O pai do Larry se torna professor da recém nascida “ciência da computação” lá para a década de 70. O Pequeno Larry deve ter ficado encantado com todo esse mundo e essa oportunidade que ele tinha pela frente. Com acesso aos computadores mais modernos do mundo na época e a relativa posição financeira confortável do pai professor universitário nos EUA e, claro, sua genialidade também, Larry funda o Google.
Pensem onde e como nossa família estava em 4 de setembro de 1998, dia da fundação do Google.
Curiosamente, mais ou menos na mesma época, aqui no Brasil, o Fernando Henrique tinha acabado de sancionar a “Lei pelé”, que determinava novas e importantíssimas regras para o esporte no país.
Uma história totalmente sintomática, não?
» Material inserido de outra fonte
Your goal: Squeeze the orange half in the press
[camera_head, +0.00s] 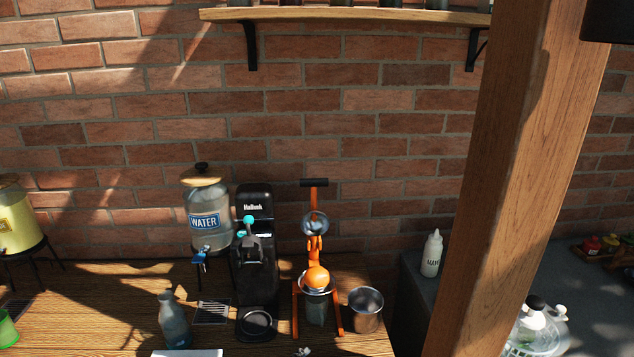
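The press (296,310) has an orange frame and stands on the wooden table, right of the black machine. Its lever with a dark handle (314,183) points up, and its metal upper part (315,222) is raised. The orange half (317,277) sits in the press's metal bowl, rounded side up, apart from the raised upper part. A clear glass (317,313) stands below the bowl between the press legs; its contents cannot be made out. Neither of my grippers is in view.
A steel cup (366,309) stands close right of the press. A black machine (254,270) and a water dispenser (206,222) stand to its left. A bottle (173,325) is at the front left. A wooden post (515,200) blocks part of the right side.
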Eu não nasci determinado a ser nada, mas nasci em um contexto que regula minhas oportunidades. E é assim que a coisa é.
Reflitam se é possível, ou melhor, se teria sido possível, de alguma forma qualquer, qualquer um da sua família, ter desenvolvido o Google em 1998.
Nós não somos apenas o que nos determinamos a ser. Não é uma questão de força, foco e fé.
Você não deixou de desenvolver o Google porque é preguiçoso. Nós somos um resultado inevitável da história. Pegando de 100 anos pra cá, se um cara chamado Francisco Ferdinando não tivesse tomado um tiro em 1914, não teria eclodido a guerra que fragmentou o império otomano, que fez surgir o Líbano, que fez o bisavô vir parar no Brasil.
O simples fato de a gente estar AQUI e AGORA, é um resultado da história e estar aqui e agora é o que determina as suas oportunidades, não, é claro, o que você pretende fazer com elas.
A história não “ZERA”.
Não tem como achar que todos nascemos com as mesmas oportunidades e que tudo é uma questão de vontade, pois o mundo não reinicia a cada geração.
Há acúmulos, fracassos – seus e dos outros, e todo mais quanto é tipo de coisa que hoje determina EXATAMENTE quem somos e as probabilidades do contexto vocacional que nos permite empreender nisso ou naquilo com ligeiro potencial de sucesso ou devaneio.
Realização é oportunidade. Oportunidade é contexto. Contexto é geografia.